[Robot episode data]

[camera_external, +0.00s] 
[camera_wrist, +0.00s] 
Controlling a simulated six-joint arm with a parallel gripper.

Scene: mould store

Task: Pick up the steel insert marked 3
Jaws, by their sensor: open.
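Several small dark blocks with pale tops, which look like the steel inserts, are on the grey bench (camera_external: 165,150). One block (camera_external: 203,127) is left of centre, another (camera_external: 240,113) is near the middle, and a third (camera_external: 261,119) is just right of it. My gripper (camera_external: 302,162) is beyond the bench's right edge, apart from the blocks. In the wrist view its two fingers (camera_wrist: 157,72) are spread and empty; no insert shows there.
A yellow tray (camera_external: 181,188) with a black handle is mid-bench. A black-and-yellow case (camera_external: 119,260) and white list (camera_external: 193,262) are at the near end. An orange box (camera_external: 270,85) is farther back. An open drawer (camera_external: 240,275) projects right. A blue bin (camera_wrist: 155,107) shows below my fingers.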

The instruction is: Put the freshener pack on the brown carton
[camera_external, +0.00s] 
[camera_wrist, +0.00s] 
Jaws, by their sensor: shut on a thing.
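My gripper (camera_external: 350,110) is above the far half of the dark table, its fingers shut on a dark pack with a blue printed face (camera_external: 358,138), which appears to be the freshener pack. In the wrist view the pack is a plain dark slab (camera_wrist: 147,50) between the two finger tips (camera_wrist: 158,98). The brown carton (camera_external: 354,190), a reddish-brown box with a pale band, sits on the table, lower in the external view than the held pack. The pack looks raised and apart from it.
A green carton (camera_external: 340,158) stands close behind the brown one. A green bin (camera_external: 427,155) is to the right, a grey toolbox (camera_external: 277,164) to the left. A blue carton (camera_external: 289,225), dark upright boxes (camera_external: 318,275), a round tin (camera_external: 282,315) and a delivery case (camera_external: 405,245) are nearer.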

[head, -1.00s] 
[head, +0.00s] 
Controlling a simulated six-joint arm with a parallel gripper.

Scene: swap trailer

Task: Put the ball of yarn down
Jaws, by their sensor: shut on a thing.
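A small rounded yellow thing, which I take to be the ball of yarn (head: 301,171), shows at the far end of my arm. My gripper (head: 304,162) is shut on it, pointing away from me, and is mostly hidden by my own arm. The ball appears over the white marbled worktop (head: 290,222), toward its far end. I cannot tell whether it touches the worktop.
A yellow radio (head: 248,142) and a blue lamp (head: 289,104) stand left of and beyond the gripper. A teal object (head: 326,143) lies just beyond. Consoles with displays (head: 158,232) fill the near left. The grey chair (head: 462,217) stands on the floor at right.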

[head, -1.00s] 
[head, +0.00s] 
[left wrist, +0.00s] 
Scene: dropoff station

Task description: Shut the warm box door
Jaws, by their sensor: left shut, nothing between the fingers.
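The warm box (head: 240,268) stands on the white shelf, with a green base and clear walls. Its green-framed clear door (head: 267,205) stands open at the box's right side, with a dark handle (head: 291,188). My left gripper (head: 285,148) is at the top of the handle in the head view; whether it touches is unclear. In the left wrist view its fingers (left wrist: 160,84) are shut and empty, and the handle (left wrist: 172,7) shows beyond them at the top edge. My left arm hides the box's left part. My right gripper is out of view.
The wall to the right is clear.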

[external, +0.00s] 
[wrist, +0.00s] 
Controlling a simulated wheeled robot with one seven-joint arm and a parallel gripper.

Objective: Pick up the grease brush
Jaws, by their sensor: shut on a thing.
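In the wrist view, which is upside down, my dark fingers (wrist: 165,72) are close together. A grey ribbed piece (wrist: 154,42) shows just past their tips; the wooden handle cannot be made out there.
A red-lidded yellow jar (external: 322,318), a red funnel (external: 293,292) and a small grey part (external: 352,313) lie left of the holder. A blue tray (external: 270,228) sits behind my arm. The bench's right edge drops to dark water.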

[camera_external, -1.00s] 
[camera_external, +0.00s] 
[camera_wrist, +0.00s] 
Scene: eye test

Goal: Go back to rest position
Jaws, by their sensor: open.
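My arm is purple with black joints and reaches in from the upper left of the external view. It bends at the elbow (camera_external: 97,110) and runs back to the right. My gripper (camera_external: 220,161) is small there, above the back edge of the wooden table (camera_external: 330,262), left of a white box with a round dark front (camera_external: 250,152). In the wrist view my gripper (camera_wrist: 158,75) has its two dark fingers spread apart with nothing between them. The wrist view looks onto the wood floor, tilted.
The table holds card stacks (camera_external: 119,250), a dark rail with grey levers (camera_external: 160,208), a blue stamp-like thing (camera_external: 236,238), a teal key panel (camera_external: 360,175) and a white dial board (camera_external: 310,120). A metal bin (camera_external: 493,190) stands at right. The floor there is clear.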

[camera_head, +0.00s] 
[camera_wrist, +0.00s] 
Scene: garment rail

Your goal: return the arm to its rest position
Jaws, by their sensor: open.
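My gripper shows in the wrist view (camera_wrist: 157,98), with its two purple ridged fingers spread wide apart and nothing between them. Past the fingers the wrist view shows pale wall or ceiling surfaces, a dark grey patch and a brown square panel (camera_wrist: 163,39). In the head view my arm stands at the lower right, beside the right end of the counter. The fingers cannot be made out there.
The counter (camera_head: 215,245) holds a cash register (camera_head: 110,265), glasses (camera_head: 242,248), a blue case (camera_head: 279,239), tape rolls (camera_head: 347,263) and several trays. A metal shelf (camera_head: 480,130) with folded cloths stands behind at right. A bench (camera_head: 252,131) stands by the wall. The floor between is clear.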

- SET EXERCISE: Read the entries and select each line where the word "Scene" is found.

- TASK ANSWER:
Scene: mould store
Scene: swap trailer
Scene: dropoff station
Scene: eye test
Scene: garment rail

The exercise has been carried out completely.